Varun Jain, Chief Revenue Officer at BITA

Q: Given its historical correlation with tech-heavy indices like the NASDAQ, how do you expect the current tariff-driven market uncertainty to impact Bitcoin’s price in the short term?

Despite market participants sometimes touting Bitcoin as a store of value, it has traditionally behaved like a risky asset. In fact, the correlation in recent weeks has been particularly high, with Bitcoin moving in lockstep with Nasdaq. In the short term, that is likely to continue. But the sensitivity of the market to tariff news has been declining, and a lot of positioning in crypto has been reset (especially in alts). Funding is now very healthy, Open Interest is low, so it's possible that if BTC clears $87,000-$88,000, we can see a squeeze up to $95,000.

Q: Do you think Bitcoin will act as a hedge against inflation in the long term if tariffs lead to sustained price increases, as suggested by the potential 25% rise in car prices?

Unlikely. So far, Bitcoin has not shown itself to be an inflation hedge (whereas Gold has been remarkably strong in recent months, potentially sniffing out a rise in inflation from tariffs).”

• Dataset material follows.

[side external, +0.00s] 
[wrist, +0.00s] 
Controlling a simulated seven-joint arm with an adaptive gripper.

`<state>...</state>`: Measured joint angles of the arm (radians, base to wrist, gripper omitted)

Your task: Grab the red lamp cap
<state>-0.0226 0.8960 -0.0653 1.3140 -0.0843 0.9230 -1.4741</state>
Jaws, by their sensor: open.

Q: How do you interpret the high market concentration in tech stocks and its potential to amplify volatility in the crypto market, particularly for Bitcoin?

High investor concentration in MAG7 is indeed a risk and something the market has been de-risking in the last few weeks. In fact, since 2019, there have been $10T of inflows into US Equities from other countries (chart from Apollo's Torsten Slok). A lot of this was on an fx-unhedged basis, causing a "double whammy" to these investors as US assets and USD both have gone down. It may still have further to go, but the Fed will likely support any crisis-type situation, and the resulting liquidity injection will support the Bitcoin price.